Many great movies consist of a solid cast and an impressive ensemble, in this case this is Reynolds’ movie. In many ways, this movie is Reynold’s baby, his reemergence into superhero cinema, his Dark Reynolds Rises. His vicious ambition for this project helped greenlight this production for Fox, opening up the doors for him to fill the shoes of an iconic hero similar to how Robert Downy Jr. has for “Iron Man.”

After watching “Deadpool,” you cannot imagine anyone else as the Merc with the Mouth, and in all probability will be the role that defines Reynolds’ career.

On screen, Reynolds is almost too comfortable in the role of the mentally unstable, wildly humorous antihero that you would question if he is playing a character or playing himself.

If I haven’t iterated enough, Reynolds completely owns this role and has placed himself among the greats as far as on-screen heroes go.

The phrase “supporting cast” has never been so appropriate as it is with this film. You have the typical love interest girl, the funny best friend, the angry villain and a group of thugs who are just there to get killed.

All of these characters play a good supporting role, filling their purpose to the plot and most importantly playing to the strength of the titular character.

One of the star performances that you may not hear a lot about in this film but deserves a standing ovation is animator-turned-director Tim Miller. Miller’s directorial debut has earned him a seat in the exclusive superhero club with Nolan and Whedon, making one of the greats. His ability to translate what was loved so much from the comic books to the big screen was a feat that could only be captured by a great vision like his.

“Deadpool’s” trademark feature from the comics is breaking the fourth wall, which is directly speaking to the audience. This trait is constantly shown throughout the film, and having “Deadpool” speak to you is not only a treat but is masterfully well done.

Another impressive feat of Miller was his ability to create such a memorable superhero film with a limited budget of $58 million. This may seem like a significant amount of money, but when you compare it with other big superhero flicks’ budgets of $279.9 million for “Age of Ultron,” $230 million for the “Dark Knight Rises” and $225 million for “Man of Steel,” you begin to appreciate what Miller did with what little he had.

The cinematography and choreography used in the fight scenes were great, highlighting Deadpool as a ruthless, acrobatic ninja that cannot be stopped. The beginning scene on the highway and the final fight between Deadpool and Ajax are both aesthetically pleasing to the moviegoer in all of us and wildly entertaining.

“Deadpool’s” overwhelming success makes an exciting statement that financially and symbolically gives movie studios the go-ahead to produce more R-rated superhero films.

“Deadpool” broke the record for highest box office opening for a R-rated movie, raking in $316.8 million and becoming of the most successful superhero movies ever.

The film also holds an 84 percent on Rotten Tomatoes, meaning 84 percent of all the top critics domestically gave this film a positive review.

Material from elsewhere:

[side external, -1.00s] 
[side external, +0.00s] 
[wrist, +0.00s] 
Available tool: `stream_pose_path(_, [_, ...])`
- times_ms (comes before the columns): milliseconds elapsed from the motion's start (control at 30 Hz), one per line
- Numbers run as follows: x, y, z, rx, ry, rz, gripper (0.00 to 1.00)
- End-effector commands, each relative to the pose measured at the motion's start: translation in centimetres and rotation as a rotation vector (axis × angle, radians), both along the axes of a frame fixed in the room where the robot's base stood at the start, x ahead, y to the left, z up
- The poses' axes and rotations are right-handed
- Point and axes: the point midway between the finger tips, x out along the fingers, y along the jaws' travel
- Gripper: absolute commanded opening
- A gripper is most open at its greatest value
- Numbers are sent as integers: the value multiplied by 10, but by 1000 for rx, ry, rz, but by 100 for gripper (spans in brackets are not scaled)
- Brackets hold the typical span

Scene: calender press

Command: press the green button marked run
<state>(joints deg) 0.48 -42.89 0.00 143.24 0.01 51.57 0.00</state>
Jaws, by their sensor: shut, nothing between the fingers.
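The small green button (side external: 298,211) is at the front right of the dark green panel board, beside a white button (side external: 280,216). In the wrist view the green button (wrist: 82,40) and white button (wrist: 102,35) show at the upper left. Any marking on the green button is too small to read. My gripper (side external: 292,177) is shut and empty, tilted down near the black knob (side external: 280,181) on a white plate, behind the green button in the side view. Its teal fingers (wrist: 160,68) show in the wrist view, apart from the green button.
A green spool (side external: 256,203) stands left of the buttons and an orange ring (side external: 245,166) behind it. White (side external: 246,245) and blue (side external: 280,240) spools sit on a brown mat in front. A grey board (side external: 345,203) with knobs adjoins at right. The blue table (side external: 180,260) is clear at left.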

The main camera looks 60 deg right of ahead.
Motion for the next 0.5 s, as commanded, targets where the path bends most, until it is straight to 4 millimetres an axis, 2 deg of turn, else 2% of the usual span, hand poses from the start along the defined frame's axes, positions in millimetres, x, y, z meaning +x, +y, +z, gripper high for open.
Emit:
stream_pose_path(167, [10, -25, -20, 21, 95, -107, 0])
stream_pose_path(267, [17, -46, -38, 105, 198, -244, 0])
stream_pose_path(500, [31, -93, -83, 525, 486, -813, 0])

“Deadpool’s” success is projected to change the superhero genre forever, giving studios more confidence that they can invest in more adult-themed comic book movies. This is a big success for the young-adult demographic that has been waiting for more movies like this and finally have a bright future to look forward to in this genre.

Ryan Reynolds’ ambitious tour de force into uncharted territory proves fruitful and exciting for other superhero films to hopefully follow its lead. “Deadpool” acts almost as a satire to other superhero origins, making fun of how conventional and outdated the typical origin plays out.

The film’s self-awareness plays as one of its best assets, making fun of itself while also giving that occasion wink to the audience. While it has subtle hints and winks, it also has its fair share of blatant pop-culture nods that I would pay again to see just so I can catch them all again.

At one point, the film makes fun of itself only involving two X-Men on camera because the producers “couldn’t afford any more than two.” While I can try to sit here and describe the movie as best as I can, “Deadpool’s” sick twisted sense of humor is a wild ride that you can only truly experience by seeing it yourself.